### What is expected
Single out the lines that include the word "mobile". Copy them.

[Start of Information given]

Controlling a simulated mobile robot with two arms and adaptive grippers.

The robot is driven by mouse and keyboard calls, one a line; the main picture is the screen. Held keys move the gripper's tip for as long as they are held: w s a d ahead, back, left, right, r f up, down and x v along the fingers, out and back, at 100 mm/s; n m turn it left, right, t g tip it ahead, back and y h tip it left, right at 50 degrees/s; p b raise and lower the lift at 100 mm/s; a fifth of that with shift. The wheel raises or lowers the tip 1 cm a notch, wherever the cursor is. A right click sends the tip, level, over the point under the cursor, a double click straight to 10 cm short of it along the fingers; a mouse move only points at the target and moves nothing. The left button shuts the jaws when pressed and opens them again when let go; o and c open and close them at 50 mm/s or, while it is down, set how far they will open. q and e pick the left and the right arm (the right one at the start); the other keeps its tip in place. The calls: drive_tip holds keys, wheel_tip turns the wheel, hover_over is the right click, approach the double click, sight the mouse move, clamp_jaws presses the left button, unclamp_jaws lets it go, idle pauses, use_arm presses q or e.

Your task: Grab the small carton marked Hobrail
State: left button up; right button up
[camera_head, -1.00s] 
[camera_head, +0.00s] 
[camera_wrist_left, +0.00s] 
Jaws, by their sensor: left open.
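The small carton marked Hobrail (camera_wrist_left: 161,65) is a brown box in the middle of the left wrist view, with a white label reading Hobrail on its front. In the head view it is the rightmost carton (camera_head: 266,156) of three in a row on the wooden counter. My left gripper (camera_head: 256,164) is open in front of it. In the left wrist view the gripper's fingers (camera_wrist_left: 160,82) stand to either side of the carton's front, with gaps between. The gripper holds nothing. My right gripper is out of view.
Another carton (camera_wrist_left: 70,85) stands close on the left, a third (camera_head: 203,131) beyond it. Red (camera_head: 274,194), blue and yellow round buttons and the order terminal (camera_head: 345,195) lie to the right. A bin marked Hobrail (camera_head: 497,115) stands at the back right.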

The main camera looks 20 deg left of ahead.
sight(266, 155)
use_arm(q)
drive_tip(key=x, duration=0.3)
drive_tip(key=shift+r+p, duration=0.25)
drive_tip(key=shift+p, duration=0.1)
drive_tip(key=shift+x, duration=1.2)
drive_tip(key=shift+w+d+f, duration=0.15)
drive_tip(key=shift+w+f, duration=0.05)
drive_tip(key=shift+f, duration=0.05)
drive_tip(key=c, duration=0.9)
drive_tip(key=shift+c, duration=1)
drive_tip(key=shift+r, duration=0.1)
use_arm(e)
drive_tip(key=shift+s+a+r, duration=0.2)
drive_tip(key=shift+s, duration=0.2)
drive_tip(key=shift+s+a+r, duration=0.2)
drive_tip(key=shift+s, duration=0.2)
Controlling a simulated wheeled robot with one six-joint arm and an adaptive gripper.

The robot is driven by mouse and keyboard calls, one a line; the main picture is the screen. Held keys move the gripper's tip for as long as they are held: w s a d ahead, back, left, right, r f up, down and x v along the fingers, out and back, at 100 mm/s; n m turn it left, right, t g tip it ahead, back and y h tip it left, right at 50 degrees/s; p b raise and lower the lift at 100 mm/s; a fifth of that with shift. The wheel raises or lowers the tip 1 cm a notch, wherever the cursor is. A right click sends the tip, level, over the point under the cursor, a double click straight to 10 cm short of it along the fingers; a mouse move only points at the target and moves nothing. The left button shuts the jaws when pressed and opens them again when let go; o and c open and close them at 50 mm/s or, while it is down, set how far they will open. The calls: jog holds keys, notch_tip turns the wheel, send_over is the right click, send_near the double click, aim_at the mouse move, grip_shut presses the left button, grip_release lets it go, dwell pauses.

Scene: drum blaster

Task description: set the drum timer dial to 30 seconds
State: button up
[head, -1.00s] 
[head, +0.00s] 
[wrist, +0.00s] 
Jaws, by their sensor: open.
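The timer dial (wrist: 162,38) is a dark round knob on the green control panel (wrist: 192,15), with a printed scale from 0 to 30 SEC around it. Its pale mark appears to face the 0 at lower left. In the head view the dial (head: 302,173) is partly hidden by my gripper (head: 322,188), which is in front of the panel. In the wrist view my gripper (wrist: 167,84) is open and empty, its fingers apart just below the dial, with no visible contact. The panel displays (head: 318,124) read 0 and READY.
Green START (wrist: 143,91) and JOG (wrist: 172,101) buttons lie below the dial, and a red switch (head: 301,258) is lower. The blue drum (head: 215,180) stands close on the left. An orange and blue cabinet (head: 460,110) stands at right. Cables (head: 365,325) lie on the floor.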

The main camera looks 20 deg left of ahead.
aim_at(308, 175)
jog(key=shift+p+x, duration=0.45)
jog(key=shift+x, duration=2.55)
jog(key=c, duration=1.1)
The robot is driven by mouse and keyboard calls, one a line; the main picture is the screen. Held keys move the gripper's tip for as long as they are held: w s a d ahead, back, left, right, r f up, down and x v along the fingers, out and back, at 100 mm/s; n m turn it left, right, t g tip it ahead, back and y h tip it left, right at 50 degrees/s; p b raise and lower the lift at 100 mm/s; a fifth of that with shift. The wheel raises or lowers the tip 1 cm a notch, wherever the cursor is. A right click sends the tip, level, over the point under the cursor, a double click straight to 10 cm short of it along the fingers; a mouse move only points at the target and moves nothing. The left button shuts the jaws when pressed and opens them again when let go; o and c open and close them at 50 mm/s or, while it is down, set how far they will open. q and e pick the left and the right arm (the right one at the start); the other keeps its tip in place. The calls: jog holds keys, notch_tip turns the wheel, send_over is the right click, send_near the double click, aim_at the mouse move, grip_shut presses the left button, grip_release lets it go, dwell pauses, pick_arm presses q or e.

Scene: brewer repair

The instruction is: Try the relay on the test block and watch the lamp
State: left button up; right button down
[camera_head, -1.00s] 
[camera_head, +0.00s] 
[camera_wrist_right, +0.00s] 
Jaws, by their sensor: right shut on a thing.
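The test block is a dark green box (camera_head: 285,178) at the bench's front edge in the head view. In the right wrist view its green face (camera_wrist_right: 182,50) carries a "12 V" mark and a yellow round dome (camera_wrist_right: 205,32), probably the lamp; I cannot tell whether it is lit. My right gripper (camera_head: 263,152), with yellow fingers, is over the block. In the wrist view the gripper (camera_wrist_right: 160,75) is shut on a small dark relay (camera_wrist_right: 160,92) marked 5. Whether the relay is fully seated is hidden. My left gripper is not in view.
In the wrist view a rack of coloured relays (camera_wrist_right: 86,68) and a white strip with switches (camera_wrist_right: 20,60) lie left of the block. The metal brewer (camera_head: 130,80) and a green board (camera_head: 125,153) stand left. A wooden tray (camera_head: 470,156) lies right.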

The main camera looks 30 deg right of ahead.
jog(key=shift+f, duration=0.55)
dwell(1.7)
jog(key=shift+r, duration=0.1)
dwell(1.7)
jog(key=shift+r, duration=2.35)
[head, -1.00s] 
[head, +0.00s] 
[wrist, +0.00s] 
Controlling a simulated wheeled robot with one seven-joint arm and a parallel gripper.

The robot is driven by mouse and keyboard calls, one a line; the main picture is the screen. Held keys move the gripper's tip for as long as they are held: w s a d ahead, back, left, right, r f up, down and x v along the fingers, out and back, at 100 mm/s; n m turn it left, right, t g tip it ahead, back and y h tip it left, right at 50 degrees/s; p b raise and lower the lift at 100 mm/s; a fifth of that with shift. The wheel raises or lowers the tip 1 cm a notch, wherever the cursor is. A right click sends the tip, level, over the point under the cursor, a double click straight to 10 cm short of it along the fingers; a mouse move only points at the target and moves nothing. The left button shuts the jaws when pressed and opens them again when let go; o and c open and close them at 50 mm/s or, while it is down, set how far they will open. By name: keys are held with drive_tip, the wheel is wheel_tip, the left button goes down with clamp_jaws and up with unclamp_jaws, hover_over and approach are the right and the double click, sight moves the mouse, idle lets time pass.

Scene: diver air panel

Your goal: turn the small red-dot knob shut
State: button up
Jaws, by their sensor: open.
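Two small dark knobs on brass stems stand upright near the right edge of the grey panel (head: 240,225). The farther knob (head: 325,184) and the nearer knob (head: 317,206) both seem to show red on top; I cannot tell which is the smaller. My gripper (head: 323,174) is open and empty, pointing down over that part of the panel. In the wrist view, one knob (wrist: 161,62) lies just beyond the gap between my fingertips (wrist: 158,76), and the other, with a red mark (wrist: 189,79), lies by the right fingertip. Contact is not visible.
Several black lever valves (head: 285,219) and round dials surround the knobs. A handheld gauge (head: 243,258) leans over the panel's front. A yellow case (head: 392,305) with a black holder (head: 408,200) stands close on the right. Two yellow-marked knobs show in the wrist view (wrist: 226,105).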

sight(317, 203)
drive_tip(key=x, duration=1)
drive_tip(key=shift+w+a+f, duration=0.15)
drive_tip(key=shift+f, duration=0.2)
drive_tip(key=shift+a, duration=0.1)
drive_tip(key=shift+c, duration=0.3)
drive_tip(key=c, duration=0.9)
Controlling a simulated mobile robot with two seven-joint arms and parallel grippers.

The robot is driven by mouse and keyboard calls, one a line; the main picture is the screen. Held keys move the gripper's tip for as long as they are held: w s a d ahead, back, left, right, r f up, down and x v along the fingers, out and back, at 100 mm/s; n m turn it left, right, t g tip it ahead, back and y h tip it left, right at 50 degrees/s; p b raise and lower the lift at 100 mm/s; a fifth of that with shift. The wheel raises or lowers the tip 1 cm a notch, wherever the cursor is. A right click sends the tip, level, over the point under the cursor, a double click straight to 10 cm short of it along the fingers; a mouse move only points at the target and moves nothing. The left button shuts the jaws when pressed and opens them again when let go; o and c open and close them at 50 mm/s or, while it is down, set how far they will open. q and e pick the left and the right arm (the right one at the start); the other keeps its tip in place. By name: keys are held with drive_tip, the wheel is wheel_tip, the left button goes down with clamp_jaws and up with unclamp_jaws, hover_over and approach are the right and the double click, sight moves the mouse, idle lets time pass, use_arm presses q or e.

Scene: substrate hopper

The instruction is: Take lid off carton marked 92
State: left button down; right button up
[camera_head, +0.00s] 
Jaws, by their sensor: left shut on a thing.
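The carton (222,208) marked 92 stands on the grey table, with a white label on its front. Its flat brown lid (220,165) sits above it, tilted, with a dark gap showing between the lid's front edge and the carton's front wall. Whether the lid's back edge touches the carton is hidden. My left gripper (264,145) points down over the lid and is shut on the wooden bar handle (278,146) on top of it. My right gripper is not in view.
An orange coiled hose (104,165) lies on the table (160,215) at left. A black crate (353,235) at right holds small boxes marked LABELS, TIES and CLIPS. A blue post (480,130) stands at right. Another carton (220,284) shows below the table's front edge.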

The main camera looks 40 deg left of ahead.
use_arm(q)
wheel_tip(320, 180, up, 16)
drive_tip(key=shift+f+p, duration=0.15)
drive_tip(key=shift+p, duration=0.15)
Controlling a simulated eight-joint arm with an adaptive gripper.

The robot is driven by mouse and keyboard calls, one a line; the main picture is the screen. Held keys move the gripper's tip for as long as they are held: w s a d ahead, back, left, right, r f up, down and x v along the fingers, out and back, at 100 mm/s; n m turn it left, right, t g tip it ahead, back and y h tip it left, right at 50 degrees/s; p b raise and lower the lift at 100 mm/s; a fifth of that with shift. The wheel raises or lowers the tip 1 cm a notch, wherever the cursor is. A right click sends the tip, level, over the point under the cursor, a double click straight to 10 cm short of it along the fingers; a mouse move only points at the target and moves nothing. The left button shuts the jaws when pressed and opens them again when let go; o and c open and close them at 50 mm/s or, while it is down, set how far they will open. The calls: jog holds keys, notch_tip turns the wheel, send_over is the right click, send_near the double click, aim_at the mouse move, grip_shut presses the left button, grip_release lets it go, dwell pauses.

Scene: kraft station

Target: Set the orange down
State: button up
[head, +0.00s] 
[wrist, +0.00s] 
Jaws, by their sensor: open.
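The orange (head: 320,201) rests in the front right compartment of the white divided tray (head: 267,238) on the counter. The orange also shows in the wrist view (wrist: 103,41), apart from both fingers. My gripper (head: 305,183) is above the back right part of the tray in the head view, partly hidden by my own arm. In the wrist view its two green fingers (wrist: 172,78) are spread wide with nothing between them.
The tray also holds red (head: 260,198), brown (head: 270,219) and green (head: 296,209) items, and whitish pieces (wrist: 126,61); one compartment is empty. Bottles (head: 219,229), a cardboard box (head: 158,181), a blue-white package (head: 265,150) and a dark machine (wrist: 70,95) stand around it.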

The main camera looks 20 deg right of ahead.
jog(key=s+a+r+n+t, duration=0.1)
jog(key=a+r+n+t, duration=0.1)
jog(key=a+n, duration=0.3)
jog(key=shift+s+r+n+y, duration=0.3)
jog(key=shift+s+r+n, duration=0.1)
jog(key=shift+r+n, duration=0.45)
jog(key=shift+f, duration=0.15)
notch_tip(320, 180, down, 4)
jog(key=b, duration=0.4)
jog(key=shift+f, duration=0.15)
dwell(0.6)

[End of Information given]

### Result for this task
Controlling a simulated mobile robot with two arms and adaptive grippers.
Controlling a simulated mobile robot with two seven-joint arms and parallel grippers.

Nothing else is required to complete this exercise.